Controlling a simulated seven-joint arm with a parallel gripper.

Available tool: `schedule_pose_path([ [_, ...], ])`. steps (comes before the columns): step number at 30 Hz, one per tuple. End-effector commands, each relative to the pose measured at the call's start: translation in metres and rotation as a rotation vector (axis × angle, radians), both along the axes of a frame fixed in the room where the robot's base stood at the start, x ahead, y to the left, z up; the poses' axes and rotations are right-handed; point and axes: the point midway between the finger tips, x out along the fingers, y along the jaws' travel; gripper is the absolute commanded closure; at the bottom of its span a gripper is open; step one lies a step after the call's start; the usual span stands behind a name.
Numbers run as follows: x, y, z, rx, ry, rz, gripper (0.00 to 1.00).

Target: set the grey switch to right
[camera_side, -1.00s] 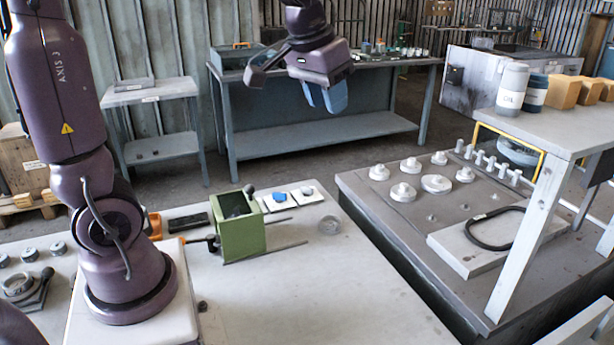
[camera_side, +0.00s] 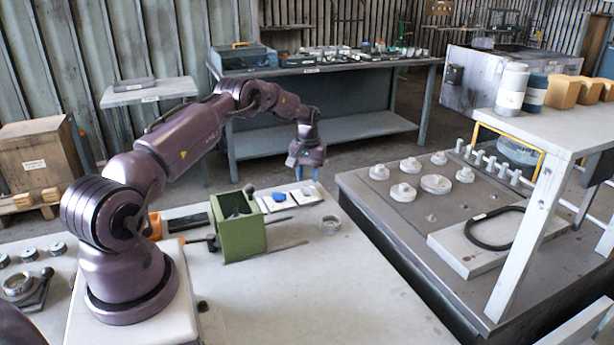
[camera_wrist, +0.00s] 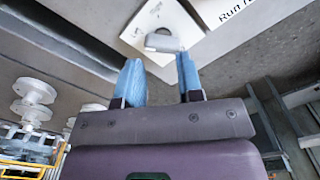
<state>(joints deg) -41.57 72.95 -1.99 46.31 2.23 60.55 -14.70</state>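The grey switch (camera_side: 306,191) is a small grey piece on a white plate at the far edge of the bench. In the wrist view the grey switch (camera_wrist: 163,41) lies at one end of its white plate (camera_wrist: 158,18). I cannot tell which side it is set to. My gripper (camera_side: 307,175) is close above the switch, pointing down. Its two blue fingers are apart in the wrist view (camera_wrist: 158,72), with nothing held between them. The switch shows in the gap just beyond the fingertips; I see no clear contact.
A blue switch (camera_side: 279,197) on a white plate is just left of the grey one. A green box (camera_side: 240,237) with a dark lever knob stands further left. The front of the bench (camera_side: 320,290) is clear.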

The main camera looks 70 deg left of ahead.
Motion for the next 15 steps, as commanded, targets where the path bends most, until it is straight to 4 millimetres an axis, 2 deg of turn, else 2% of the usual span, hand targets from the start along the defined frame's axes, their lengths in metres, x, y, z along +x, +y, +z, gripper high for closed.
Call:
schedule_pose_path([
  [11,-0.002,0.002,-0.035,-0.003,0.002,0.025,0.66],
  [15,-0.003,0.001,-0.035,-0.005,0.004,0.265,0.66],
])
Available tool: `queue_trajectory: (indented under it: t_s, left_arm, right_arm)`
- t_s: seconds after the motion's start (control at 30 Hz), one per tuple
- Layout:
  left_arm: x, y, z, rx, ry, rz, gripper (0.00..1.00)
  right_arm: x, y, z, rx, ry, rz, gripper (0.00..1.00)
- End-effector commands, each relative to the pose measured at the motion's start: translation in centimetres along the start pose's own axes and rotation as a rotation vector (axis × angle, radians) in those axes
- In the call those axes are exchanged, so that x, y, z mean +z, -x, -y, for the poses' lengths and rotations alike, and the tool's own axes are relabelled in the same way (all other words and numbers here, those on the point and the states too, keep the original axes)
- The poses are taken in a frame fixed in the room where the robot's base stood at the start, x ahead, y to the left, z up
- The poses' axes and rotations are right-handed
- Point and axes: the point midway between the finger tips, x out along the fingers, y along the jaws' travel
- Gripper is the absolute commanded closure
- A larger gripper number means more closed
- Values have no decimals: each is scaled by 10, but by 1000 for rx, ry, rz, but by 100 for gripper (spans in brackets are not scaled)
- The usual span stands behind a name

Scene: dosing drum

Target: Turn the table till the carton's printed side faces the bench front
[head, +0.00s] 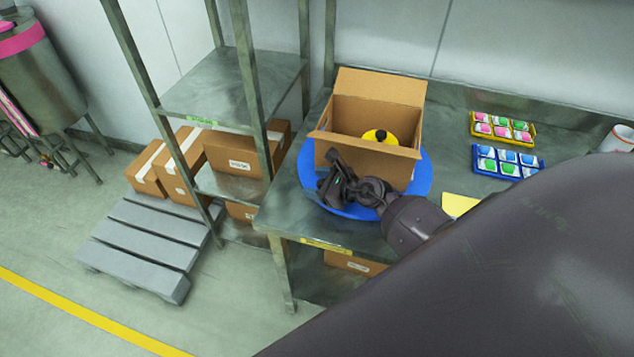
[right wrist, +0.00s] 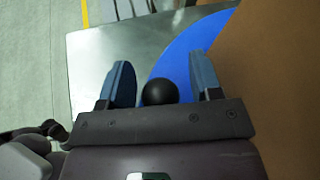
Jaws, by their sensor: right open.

────────

**Aim**
Gather up the lines containing the word "ahead" from these records and copy them.

**Expected answer**
Available tool: `schedule_pose_path([ [_, ...], ])`. steps (comes before the columns): step number at 30 Hz, one per tuple. End-effector commands, each relative to the pose measured at the call's start: translation in metres and rotation as a rotation vector (axis × angle, radians), both along the axes of a frame fixed in the room where the robot's base stood at the start, x ahead, y to the left, z up; the poses' axes and rotations are right-handed; point and axes: the point midway between the finger tips, x out along the fingers, y along the jaws' travel; gripper is the absolute commanded closure; at the bottom of its span a gripper is open; step one lies a step after the call's start; the usual span stands behind a name.
The main camera looks 70 deg left of ahead.
- The poses are taken in a frame fixed in the room where the robot's base stood at the start, x ahead, y to the left, z up

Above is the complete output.